## Materials provided
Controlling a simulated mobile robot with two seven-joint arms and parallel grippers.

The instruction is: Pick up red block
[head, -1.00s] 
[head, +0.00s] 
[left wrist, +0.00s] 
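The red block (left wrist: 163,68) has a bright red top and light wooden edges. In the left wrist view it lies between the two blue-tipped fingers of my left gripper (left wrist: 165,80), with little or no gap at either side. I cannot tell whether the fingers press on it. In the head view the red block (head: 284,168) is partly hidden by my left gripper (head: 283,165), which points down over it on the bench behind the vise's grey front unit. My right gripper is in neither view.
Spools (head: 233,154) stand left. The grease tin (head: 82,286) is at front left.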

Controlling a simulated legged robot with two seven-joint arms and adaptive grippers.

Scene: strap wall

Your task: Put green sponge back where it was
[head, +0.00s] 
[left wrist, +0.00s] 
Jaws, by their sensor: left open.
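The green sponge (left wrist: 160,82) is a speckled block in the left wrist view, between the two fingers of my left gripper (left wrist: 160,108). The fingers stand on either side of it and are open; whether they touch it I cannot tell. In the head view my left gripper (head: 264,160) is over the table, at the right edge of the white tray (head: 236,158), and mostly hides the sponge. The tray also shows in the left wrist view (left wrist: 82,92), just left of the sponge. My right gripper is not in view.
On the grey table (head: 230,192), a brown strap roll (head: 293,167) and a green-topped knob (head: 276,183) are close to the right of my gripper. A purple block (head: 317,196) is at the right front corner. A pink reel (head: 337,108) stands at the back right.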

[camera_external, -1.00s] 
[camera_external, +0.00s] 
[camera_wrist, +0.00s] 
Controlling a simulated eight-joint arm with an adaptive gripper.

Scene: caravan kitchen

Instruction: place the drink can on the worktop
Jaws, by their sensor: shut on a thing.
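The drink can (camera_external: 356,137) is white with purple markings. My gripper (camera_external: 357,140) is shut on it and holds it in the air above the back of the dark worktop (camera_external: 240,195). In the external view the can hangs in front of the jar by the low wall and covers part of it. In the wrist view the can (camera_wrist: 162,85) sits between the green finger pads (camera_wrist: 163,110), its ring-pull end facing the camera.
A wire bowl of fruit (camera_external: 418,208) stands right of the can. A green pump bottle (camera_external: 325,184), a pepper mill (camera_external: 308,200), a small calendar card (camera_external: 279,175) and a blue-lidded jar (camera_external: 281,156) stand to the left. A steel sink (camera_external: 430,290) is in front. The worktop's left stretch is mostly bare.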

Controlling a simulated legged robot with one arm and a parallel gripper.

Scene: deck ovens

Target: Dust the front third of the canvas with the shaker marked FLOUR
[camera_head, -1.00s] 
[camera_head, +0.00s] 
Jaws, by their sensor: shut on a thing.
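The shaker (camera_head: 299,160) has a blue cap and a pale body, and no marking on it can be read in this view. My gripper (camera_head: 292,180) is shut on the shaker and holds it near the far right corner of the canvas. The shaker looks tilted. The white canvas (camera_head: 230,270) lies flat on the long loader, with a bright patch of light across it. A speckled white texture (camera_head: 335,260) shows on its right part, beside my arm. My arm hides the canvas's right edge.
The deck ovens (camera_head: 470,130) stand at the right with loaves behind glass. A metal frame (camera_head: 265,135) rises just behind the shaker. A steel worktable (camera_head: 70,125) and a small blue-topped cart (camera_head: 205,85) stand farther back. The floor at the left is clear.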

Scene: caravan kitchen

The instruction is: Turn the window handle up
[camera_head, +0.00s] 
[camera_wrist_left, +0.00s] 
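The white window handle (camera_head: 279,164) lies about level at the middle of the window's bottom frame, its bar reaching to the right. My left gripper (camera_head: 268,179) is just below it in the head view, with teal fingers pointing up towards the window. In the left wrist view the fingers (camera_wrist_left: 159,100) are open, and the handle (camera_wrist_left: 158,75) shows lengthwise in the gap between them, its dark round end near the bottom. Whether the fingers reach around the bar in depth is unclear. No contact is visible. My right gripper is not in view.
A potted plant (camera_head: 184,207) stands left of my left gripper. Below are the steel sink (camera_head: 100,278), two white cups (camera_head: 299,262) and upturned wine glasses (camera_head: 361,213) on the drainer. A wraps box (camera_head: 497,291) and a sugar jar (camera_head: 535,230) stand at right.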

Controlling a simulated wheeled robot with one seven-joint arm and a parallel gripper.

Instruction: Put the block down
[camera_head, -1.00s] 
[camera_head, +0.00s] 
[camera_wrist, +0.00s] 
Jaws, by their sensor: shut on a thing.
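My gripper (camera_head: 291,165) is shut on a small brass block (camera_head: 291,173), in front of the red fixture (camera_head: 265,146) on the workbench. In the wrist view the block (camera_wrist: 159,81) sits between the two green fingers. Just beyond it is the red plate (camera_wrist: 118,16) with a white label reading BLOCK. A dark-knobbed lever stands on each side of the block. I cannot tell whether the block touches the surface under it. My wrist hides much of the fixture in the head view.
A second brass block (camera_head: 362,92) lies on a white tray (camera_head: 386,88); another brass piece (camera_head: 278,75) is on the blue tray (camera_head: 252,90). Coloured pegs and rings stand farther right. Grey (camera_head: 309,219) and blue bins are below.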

## Required work
Which lines of the data above contain "simulated"? Copy each one.

## The response
Controlling a simulated mobile robot with two seven-joint arms and parallel grippers.
Controlling a simulated legged robot with two seven-joint arms and adaptive grippers.
Controlling a simulated eight-joint arm with an adaptive gripper.
Controlling a simulated legged robot with one arm and a parallel gripper.
Controlling a simulated wheeled robot with one seven-joint arm and a parallel gripper.

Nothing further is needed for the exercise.